Despite personal assurances from the Chinese Tennis Association as well as Shuai herself in a dubious retraction statement claiming she was “safe,” WTA chairman and CEO Steve Simon remained unconvinced, suspecting that she was being suppressed, detained, or possibly tortured. In response, Simon suspended competitions in the country, drawing the ire of Chinese officials.
In early November, Shuai accused Zhang Gaoli, a former prominent leader in the regime close to President Xi Jinping, of coercing her into having sex in a social media post that was promptly scrubbed by Chinese authorities. She suddenly disappeared from public view after the post.
“We have always resolutely opposed the politicization of sports,” Chinese Foreign Ministry spokesman Wang Wenbin said at a press briefing Thursday in response to a question about the WTA’s departure.
Silent on the sexual abuse allegation against Gaoli, the Chinese Tennis Association condemned the WTA’s effective boycott of tournaments in China, according to a message the Wall Street Journal discovered on the Twitter feed of the Global Times, a newspaper of the Chinese Communist Party.

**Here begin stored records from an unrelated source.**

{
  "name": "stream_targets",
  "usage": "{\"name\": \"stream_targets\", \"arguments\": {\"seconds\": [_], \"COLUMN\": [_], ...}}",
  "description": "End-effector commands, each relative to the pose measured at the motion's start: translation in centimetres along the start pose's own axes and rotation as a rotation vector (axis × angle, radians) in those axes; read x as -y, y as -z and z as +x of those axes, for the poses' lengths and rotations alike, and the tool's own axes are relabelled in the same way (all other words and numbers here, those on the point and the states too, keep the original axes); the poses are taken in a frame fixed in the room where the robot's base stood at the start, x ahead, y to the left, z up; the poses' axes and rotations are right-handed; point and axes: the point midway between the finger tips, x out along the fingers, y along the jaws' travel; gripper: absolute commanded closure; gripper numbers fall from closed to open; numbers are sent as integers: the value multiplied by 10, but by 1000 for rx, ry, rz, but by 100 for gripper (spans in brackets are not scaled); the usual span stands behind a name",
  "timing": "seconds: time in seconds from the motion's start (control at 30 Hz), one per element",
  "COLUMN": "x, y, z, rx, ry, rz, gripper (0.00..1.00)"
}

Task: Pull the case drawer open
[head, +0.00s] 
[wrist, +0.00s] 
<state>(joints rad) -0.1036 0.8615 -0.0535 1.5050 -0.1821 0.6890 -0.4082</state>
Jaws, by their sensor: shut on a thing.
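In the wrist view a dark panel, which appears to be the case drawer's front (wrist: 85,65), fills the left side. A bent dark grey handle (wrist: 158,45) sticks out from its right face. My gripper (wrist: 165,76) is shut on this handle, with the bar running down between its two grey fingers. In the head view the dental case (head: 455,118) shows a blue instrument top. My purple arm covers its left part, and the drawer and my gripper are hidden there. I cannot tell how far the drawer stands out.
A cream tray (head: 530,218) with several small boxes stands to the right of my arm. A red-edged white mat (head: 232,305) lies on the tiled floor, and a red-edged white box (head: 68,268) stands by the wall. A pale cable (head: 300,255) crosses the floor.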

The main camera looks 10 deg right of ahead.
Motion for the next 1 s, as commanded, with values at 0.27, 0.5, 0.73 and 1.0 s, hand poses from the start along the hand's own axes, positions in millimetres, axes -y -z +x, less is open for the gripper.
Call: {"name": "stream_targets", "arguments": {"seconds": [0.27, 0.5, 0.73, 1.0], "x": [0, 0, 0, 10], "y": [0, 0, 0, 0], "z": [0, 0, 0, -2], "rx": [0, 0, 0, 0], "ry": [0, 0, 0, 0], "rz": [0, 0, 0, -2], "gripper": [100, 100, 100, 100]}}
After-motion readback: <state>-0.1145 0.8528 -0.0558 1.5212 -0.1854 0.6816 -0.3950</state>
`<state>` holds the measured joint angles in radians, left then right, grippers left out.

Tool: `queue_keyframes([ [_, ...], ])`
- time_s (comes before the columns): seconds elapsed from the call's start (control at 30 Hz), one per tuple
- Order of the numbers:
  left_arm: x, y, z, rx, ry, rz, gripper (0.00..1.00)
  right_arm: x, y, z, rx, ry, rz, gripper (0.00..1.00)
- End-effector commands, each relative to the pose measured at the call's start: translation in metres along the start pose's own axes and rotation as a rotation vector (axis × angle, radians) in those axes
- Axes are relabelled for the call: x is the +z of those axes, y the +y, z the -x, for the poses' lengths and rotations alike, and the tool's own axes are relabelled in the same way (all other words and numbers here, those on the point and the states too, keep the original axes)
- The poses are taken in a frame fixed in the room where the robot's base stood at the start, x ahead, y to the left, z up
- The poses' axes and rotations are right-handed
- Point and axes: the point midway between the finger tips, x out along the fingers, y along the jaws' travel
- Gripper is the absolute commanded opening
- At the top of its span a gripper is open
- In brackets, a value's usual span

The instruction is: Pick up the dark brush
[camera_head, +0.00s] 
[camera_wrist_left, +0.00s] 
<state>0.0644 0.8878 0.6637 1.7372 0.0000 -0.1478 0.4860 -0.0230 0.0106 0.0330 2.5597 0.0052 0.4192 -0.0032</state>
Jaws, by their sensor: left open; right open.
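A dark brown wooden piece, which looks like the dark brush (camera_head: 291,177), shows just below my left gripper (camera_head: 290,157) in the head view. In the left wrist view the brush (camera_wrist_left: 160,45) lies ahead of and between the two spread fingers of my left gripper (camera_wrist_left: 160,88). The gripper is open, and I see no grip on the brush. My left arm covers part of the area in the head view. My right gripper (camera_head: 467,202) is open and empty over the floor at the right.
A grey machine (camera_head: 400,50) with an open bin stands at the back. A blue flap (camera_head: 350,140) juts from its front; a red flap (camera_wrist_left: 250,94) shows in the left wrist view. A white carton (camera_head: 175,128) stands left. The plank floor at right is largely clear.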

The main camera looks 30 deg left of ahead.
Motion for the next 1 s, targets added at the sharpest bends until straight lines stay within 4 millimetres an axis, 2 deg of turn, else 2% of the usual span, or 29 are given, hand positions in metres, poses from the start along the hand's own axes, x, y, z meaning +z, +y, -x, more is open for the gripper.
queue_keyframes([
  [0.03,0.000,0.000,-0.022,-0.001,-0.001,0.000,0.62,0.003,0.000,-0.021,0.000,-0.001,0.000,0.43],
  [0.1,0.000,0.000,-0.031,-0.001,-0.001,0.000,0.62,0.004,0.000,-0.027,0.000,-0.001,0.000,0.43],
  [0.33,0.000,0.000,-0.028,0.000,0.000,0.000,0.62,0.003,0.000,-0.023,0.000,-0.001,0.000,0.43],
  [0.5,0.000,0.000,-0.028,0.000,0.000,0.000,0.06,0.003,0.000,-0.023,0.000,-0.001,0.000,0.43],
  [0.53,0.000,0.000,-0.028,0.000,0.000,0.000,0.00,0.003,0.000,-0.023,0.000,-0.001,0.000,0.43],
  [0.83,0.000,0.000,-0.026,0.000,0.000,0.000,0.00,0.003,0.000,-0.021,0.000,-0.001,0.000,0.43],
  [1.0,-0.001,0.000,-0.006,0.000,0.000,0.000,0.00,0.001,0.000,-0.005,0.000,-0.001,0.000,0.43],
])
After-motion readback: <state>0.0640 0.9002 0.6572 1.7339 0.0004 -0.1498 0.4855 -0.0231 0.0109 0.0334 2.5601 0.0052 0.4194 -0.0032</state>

When the Journal called the CTA for comment after the tweet was posted Thursday evening, a representative said the workday was over and abruptly hung up when asked for a public-relations contact. While Shuai’s falling off the grid and women’s tennis quitting China commanded media and public attention in the U.S. and other western countries, the news stayed underground in China, which aggressively regulates and censors the circulation of information that could pose a remote challenge to the regime.

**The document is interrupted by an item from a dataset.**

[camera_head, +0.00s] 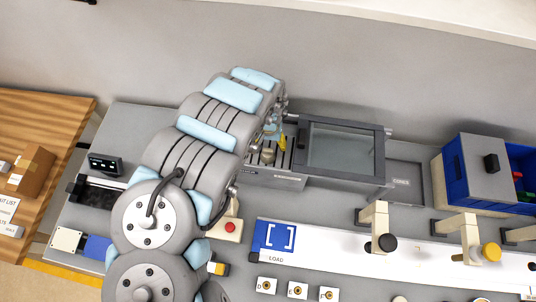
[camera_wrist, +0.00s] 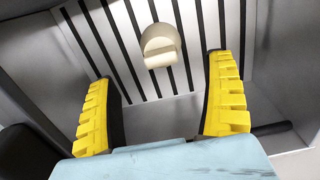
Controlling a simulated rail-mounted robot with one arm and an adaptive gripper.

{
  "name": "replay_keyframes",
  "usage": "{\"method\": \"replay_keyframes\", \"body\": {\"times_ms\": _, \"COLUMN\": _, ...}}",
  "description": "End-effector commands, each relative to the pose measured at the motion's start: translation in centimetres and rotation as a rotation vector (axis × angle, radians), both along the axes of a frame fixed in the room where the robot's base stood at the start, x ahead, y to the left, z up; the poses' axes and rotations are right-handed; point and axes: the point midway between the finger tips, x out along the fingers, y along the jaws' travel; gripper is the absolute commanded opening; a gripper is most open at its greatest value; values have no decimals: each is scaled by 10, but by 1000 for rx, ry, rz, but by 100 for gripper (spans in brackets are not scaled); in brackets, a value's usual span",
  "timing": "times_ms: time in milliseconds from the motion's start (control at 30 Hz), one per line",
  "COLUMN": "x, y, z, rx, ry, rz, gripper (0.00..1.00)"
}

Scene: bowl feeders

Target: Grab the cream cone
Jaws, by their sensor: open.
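The cream cone (camera_wrist: 161,46) is on the slotted metal floor of a bin, in the upper middle of the wrist view. Its wider grey-cream face is turned toward the camera. My gripper (camera_wrist: 168,88) has two yellow ribbed fingers spread wide, with nothing between them at their tips. The cone shows beyond the fingertips, roughly centred between them. In the head view my gripper (camera_head: 280,142) is at the slotted bin, mostly hidden behind my arm, and a small cream shape (camera_head: 268,154) shows beside it.
A dark-framed clear cover (camera_head: 345,148) lies just right of the slotted bin. The bin's walls stand close on both sides of my fingers. A LOAD panel (camera_head: 275,238), cream brackets (camera_head: 374,220) and a blue bin (camera_head: 462,165) lie farther right. A wooden table (camera_head: 55,115) is at left.

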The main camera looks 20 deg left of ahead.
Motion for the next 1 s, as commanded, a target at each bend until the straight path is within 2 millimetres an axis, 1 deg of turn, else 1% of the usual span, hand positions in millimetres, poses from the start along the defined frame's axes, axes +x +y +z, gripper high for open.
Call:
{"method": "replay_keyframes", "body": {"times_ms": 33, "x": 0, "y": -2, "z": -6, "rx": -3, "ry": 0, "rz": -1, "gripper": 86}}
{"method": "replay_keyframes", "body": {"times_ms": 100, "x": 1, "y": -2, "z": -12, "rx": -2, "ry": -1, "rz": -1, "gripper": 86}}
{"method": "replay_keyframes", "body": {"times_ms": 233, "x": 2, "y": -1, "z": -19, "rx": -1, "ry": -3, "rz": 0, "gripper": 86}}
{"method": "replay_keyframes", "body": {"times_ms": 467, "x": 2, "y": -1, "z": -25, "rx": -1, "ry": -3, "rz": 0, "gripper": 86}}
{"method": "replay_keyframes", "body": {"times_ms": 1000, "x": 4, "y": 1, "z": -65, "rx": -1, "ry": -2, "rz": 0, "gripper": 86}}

A user on China’s Weibo social media platform tried to skirt state surveillance by calling the WTA in Chinese as the “Women’s Off-Table Ping-Pong Association” but to no avail, as the post was removed shortly after.
“All you can say is they have a strong backbone,” the individual wrote, according to the Journal. Users could not search the name of the WTA as of Thursday.
Shuai has not yet appeared on camera to publicly discuss her sexual assault claims.
“While we now know where Peng is, I have serious doubts that she is free, safe and not subject to censorship, coercion and intimidation,” Simon said when announcing the WTA’s move. China’s mounting record of human rights violations has led some in the international community to question whether the country should keep the honor of hosting the upcoming Winter Olympics in Beijing. Some Republican and Democratic lawmakers have outright demanded the U.S. cancel its participation in the games if the venue is Beijing, the location of the seat of government of the Chinese Communist Party.
Nonetheless, the International Olympic Committee said Thursday that it spoke with Shuai recently and confirmed her well being amid the concerning situation.
“There are different ways to achieve her well-being and safety,” the IOC said, without offering clarification. “We have taken a very human and person-centered approach to her situation.”